Alguns segurados estão comprando gato e algumas seguradoras (e corretores) estão vendendo lebre… e isso não é bom. Cuidar bem do nosso mercado é uma obrigação de todos que dele vivem, sejam seguradoras, resseguradores, corretores, segurados, entidades de classe ou mesmo prestadores de serviços.

A atual norma do seguro (Circular SUSEP-232/2003 – que, diga-se de passagem, está sendo revista) define a cobertura da modalidade de adiantamento de pagamento assim:“Este contrato de seguro garante a indenização, até o valor da garantia fixado na apólice, pelos prejuízos decorrentes do inadimplemento das obrigações assumidas pelo tomador em relação exclusiva aos adiantamentos de pagamentos, concedidos pelo segurado, que não tenham sido liquidados na forma prevista no contrato principal e devidamente expresso no objeto desta apólice, independentemente da conclusão deste. (grifos nossos).

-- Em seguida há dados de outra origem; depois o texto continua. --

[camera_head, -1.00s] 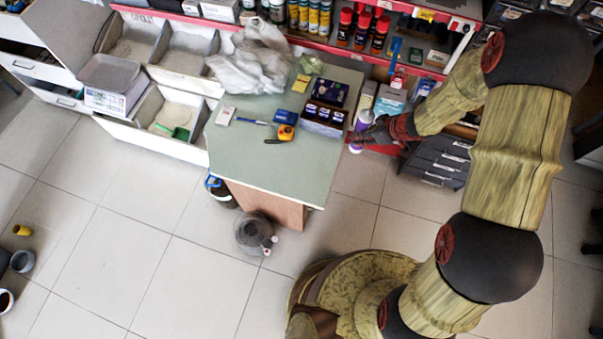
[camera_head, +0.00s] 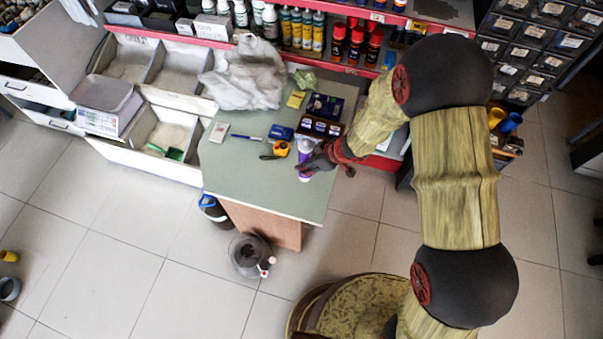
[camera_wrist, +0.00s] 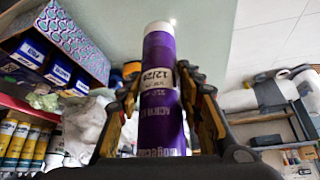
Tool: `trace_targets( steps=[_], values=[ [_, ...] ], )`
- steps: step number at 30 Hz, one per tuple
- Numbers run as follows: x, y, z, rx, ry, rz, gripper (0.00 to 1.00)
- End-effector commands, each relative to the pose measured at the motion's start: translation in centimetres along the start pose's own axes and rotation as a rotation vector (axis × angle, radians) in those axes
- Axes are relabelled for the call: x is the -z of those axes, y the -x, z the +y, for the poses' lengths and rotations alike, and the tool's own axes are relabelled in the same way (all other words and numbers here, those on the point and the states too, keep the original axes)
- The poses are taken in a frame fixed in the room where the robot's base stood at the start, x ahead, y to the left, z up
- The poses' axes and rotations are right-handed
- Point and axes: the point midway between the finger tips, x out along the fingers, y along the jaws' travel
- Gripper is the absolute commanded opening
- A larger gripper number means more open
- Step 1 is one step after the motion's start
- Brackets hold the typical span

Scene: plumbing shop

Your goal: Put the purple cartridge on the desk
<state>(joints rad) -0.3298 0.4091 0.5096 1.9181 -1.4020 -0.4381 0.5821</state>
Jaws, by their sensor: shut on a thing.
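The purple cartridge (camera_wrist: 160,98) with a pale top and a white label stands between the two fingers of my gripper (camera_wrist: 163,92) in the wrist view. My gripper is shut on it. In the head view my gripper (camera_head: 316,160) is at the right side of the green-topped desk (camera_head: 250,185), and the purple cartridge (camera_head: 304,158) shows at its fingertips. The cartridge is over the desk's right part. I cannot tell from these views whether its base touches the desktop.
On the desk are a dark box (camera_head: 318,127) of blue packs, a yellow tape measure (camera_head: 281,148), a blue pen (camera_head: 246,137) and a white plastic bag (camera_head: 245,77). The front part of the desktop is clear. A red shelf with bottles (camera_head: 355,42) stands behind.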

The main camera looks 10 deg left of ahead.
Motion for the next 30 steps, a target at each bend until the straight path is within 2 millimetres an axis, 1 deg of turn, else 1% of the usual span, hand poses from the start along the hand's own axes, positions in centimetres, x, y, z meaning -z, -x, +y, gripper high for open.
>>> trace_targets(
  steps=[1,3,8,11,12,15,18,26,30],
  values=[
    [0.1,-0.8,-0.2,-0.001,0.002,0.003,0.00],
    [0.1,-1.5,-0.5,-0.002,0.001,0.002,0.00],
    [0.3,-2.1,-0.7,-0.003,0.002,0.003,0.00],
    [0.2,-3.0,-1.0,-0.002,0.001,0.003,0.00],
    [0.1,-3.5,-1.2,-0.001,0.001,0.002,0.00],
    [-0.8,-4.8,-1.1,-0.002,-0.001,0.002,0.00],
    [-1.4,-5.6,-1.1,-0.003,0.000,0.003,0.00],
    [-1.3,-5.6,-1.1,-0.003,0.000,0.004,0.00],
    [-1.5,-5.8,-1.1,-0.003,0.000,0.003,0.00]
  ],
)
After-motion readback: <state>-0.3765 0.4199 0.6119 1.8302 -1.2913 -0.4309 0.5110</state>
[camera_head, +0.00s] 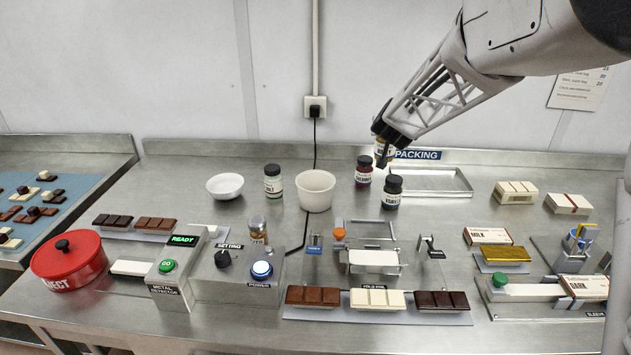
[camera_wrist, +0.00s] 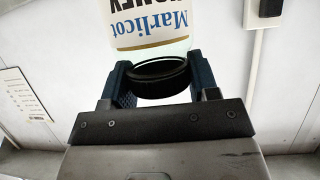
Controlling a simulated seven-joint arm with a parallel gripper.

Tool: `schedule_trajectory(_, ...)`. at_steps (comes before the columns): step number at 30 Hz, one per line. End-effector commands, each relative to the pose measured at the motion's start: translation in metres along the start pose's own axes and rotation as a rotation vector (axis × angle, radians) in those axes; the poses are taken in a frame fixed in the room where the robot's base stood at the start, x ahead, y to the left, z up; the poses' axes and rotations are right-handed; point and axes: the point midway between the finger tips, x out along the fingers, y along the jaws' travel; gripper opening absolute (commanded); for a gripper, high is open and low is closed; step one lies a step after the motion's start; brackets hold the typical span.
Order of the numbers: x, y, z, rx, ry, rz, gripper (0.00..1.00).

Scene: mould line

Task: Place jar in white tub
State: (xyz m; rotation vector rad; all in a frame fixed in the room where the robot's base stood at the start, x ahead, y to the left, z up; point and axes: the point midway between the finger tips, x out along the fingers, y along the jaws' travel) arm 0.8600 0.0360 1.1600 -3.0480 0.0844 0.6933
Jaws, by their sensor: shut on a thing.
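My gripper (camera_head: 383,146) is raised above the bench at the back, right of the white tub. In the wrist view my gripper (camera_wrist: 158,78) has its two blue fingers shut on the black lid of a jar (camera_wrist: 152,38). The jar's white label reads "Marlicot", with a partly cut-off word ending in "NEY". In the head view the held jar is mostly hidden by the gripper. The white tub (camera_head: 315,192) stands upright at the back middle of the bench, apart from the gripper. Its inside looks empty.
A green-labelled jar (camera_head: 273,181) and a white bowl (camera_head: 225,186) stand left of the tub. A dark red jar (camera_head: 363,171) and a dark jar (camera_head: 393,192) stand to its right. A metal tray (camera_head: 428,181) lies behind. Machines (camera_head: 225,272) fill the front.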

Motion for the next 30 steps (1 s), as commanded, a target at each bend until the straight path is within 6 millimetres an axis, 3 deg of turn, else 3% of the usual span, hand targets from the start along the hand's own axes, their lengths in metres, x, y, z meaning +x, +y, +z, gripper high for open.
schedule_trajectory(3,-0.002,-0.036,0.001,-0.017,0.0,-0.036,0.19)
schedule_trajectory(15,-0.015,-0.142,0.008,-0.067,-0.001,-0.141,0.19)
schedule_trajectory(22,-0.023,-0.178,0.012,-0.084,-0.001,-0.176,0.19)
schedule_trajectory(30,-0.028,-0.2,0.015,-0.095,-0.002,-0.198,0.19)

Particularmente entendo que essa redação não poderia ser diferente por um motivo muito simples: o contrato de seguro garantia, ou seja, a apólice, é acessório em relação ao contrato principal, isto é, aquele assinado entre o segurado e o tomador e objeto do seguro. O contrato acessório inexiste se extinto o principal. Em decorrência, o contrato acessório não tem força para mudar o contrato principal.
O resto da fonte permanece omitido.